However, the principle can be applied to all services within a
server farm. A server farm which is already arranged for minimal
administration expenditure by means of server and storage
virtualisation is considered. An important feature is the NetBoot
property (ability to boot from the network, without the local
operating system), i.e., the machines of the server farm 1 no
longer have their data on a private disk but as part of the storage
virtualisation, the software of an entire machine, the so-called
`image` 4a or 4b can be arbitrarily distributed to other machines,
if the basic architectural features match (FIG. 3). In this
scenario the booting of machines via the network (NetBoot) is
accomplished from a central memory unit 3. A control software,
hereinafter called PCC (Prime Cluster Control Center, available
from Fujitsu Siemens), automatically provides for the basic
configuration of the memory unit and central services such as DHCP
(Dynamic Host Configuration Protocol used, for example, for the
dynamic assignment of IP-addresses in a LAN) etc. Part of the
control software PCC is also an automaton control component 5.

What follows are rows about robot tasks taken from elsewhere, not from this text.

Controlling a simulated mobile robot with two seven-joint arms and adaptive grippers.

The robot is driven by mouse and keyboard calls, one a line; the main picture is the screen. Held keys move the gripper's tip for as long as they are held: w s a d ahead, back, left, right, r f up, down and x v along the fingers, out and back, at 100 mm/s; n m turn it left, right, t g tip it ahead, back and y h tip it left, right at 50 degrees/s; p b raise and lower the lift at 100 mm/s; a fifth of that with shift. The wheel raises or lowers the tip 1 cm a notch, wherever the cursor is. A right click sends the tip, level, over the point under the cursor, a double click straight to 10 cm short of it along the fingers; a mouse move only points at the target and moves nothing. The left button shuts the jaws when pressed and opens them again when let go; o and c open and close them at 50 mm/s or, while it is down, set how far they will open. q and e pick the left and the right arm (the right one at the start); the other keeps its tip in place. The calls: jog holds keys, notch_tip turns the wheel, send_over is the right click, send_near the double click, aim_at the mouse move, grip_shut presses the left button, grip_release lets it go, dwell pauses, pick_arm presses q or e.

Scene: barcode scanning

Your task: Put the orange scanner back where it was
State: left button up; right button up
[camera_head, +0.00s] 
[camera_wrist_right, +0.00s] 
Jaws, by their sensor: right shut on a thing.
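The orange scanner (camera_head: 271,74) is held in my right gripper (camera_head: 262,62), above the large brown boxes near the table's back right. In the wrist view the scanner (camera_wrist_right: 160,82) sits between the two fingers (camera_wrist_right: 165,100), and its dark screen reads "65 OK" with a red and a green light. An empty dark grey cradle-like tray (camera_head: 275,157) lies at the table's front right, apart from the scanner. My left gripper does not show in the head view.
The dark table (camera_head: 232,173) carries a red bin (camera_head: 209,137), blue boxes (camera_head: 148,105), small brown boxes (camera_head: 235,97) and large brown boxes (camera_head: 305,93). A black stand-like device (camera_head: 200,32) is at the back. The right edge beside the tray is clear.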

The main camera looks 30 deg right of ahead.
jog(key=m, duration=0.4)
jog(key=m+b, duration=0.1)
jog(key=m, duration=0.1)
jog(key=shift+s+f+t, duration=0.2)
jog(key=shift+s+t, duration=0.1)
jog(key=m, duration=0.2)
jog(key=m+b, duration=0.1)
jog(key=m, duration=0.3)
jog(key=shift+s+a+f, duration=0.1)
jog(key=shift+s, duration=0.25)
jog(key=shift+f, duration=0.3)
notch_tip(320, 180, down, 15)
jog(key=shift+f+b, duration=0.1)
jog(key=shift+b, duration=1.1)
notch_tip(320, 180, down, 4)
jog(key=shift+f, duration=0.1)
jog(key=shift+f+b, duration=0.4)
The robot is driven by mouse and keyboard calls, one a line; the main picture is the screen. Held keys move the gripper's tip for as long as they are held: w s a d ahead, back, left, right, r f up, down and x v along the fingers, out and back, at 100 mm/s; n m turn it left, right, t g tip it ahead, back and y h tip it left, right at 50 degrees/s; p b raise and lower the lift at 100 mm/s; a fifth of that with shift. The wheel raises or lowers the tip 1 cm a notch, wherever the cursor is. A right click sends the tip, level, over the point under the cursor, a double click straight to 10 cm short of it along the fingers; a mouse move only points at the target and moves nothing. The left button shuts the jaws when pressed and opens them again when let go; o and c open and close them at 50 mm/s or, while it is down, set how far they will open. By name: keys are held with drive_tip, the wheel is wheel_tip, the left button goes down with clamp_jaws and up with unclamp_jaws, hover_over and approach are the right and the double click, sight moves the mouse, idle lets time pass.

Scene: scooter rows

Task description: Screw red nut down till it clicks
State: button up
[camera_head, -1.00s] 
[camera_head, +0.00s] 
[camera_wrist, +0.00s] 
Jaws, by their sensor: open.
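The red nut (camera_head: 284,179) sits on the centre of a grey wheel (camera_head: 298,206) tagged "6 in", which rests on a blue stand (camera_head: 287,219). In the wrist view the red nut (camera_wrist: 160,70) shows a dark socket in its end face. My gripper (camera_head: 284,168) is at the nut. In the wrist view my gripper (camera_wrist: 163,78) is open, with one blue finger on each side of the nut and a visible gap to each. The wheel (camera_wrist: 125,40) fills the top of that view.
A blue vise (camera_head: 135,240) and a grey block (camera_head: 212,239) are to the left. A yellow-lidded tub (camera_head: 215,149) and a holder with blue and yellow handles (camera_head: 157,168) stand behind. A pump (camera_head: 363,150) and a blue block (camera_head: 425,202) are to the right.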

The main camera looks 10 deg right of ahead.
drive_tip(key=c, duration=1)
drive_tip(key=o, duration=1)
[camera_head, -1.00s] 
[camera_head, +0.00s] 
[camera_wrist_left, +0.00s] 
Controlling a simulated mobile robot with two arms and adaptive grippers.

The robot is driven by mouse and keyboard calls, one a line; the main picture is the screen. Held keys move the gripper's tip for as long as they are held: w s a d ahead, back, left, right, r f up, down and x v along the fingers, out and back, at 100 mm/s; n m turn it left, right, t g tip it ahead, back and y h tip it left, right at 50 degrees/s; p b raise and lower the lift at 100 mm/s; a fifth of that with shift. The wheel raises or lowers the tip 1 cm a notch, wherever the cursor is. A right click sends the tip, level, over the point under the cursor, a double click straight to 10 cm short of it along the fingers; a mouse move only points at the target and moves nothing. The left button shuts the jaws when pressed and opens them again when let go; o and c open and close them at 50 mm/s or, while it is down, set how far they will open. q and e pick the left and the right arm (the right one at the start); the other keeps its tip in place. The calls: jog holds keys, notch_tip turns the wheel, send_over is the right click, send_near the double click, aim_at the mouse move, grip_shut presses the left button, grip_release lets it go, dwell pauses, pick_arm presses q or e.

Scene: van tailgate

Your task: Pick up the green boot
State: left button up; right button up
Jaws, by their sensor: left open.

[0070] With the additional control computers, which are also called
control nodes (FIG. 4), a complete scenario is obtained. The two
control nodes 2a and 2b form a cluster with regard to their high
availability. The control software PCC is active on precisely one
of these two machines. An alarm service AS is connected, which
displays the displays of incoming SNMP events with their contained
data and can instigate simple actions, such as sending an e-mail or
dispatching an SMS. The alarm service AS is quasi "fed" from PCC.
The data from PCC are located in the memory unit 3 in exactly the
same way as the data from applications of the server farm 1. This
means that the memory unit 3 is designed to be highly available in
any case.
[0071] In this example, PCC (re-)organises the machines S1 . . . S4
and T . . . X of the server farm 1 as a whole, i.e., if a new
machine `appears`, the necessary infrastructure is provided on the
basis of this event so that the new machine is capable of running
without administrator intervention. If one machine of the server
farm fails, PCC reorganises the distribution of the images on the
servers S1 . . . S4 such that the failed image can run on another
machine. In this case, operation of the unaffected machines is not
disturbed.
[0072] All data from PCC are administered in a database 8 in an
XML-conformant manner. However, since the time requirement for the
processing of such formatted data is very high, on starting PCC
(see FIG. 5), the data are brought into a tree structure which can
be derived directly from the XML structure. For securing or
displaying, the tree structure is converted back into an
XML-conformant representation again. In this case, an XSLT image is
used to display the data, which is substantially processed on pages
of a browser. This scenario does not belong to the substantial
matter of this invention and thus is not considered further. It
should be noted however, that all accesses to the data of a machine
are addressed with the MAC address of the LAN controller, which is
used for booting. This has the major advantage that machines which
have not yet been switched on or which have failed, can still be
handled since the MAC address of a LAN controller is static and
unique worldwide and can also be established on switched-off
machines.
[0073] Within the scope of this invention, the hardware and
software components are controlled using finite automata. A finite
automaton is a named script in the environment described which is
registered in the configuration in the automaton control component
and thereby receives a unique object identification worldwide. The
finite automaton is connected to an event via this object
identification. Thus, for example the event having the name `s31
ServerBladeAdded` has the number `.1.3.6.1.4.1.7244.1.1.1.0.1606`.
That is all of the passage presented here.